Intent data gives sales a prioritised list based on actual behaviour rather than assumptions. When a company visits relevant pages multiple times, an automated alert can notify the right sales rep immediately. This means follow-up happens at the moment interest is highest. The principle is straightforward: reach out based on a real signal, not a cold guess, and the quality of every conversation improves.
2. How can I see which companies are visiting my website?
Company identification tools match the IP address of business networks to a database of company information. The result is that instead of seeing anonymous traffic, you see which company is behind each visit, including firmographic data and contact details. Most tools are installed via a small JavaScript snippet, similar to Google Analytics. European tools typically identify between 35 and 40 per cent of B2B website traffic.
3. Which tools can identify B2B website visitors?
Several solutions are available, including Leadinfo, Dealfront, Albacross and Leadfeeder. They differ in identification rate, data coverage, integration options and pricing. When choosing, focus on the size of the European company database, available CRM integrations, automation capabilities and the GDPR compliance approach of the provider.
4. Is identifying website visitors allowed under GDPR?
Company-level identification based on business IP addresses does not process personal data. It concerns information about legal entities, not individual users. This falls outside the scope of the GDPR in most interpretations. The legal basis applied is legitimate interest under Article 6(1)(f) of the GDPR. For person-level identification, such as form tracking, different rules apply and consent may be required.

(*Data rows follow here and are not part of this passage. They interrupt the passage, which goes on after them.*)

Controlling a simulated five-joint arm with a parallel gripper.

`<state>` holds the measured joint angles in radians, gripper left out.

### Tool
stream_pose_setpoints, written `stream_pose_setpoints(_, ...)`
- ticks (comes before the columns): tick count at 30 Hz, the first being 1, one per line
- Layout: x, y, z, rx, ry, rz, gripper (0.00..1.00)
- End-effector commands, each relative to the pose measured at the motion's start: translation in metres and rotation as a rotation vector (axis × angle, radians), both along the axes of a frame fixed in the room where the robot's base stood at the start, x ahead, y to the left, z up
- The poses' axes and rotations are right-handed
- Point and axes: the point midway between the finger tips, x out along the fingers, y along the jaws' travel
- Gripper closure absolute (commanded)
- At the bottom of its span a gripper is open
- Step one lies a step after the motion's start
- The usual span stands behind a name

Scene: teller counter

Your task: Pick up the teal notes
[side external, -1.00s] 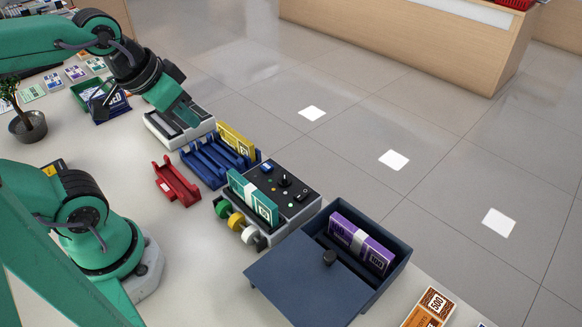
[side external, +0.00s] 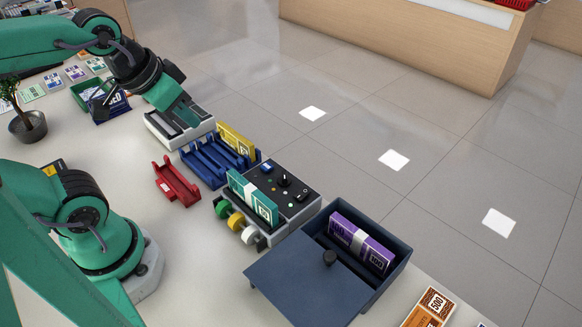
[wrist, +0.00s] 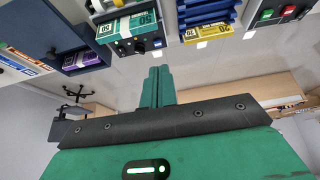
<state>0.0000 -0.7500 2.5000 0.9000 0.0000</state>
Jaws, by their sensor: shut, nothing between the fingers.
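The teal notes (side external: 253,198) are a banded bundle standing on edge on the near side of a dark-topped control box (side external: 290,190) in the side view. They also show at the upper left of the wrist view (wrist: 128,25). My gripper (side external: 190,114) is shut and empty. It is above the white slotted machine (side external: 163,134) at the back, well to the upper left of the teal notes in the side view. In the wrist view its closed fingers (wrist: 159,72) point up, below and right of the notes, with a clear gap.
A blue rack (side external: 203,167) holding yellow notes (side external: 236,141) stands between the machine and control box. A red holder (side external: 176,182) lies nearer. A partly open navy box (side external: 396,270) holds purple notes (side external: 361,241). A potted plant (side external: 28,127) stands left.

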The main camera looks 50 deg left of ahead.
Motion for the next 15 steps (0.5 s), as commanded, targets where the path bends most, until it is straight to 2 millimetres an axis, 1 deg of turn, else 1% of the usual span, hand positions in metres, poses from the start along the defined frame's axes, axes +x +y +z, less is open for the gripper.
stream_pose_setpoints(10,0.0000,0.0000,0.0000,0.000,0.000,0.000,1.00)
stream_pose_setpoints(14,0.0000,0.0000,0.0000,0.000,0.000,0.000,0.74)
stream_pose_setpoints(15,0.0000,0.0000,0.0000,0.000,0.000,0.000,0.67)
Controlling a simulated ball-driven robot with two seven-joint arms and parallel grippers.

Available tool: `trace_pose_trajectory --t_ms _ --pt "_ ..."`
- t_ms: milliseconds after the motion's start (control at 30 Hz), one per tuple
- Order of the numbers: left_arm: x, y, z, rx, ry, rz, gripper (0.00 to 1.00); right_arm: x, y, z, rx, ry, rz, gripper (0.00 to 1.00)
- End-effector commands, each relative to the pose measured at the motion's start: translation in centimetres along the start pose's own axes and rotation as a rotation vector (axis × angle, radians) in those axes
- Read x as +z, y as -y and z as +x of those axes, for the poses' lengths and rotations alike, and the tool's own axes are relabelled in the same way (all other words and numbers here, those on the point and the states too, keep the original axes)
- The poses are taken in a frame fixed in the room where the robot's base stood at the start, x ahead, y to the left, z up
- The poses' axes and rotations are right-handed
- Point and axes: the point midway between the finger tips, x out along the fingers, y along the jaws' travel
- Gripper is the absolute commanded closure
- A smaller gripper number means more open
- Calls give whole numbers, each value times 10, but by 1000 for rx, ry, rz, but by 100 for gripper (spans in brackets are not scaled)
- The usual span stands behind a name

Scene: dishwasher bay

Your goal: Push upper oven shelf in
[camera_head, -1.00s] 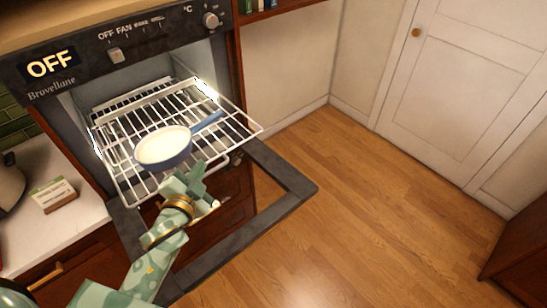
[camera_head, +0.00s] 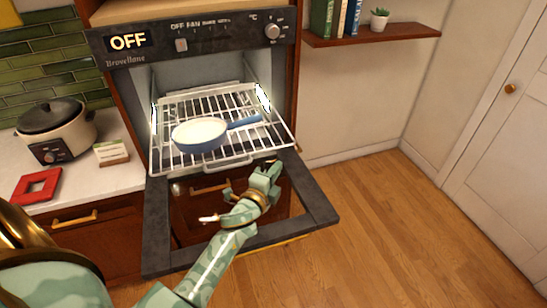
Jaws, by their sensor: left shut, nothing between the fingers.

5. How do I prioritise which leads to follow up first?
Combine multiple signals: which pages did the company visit, how long did they stay, how many times did they return and does the company match your ideal customer profile? Companies that viewed high-intent pages such as pricing or comparison content, returned multiple times and fit your ICP should be at the top of the list. Lead scoring features in most identification tools automate this ranking based on criteria you define.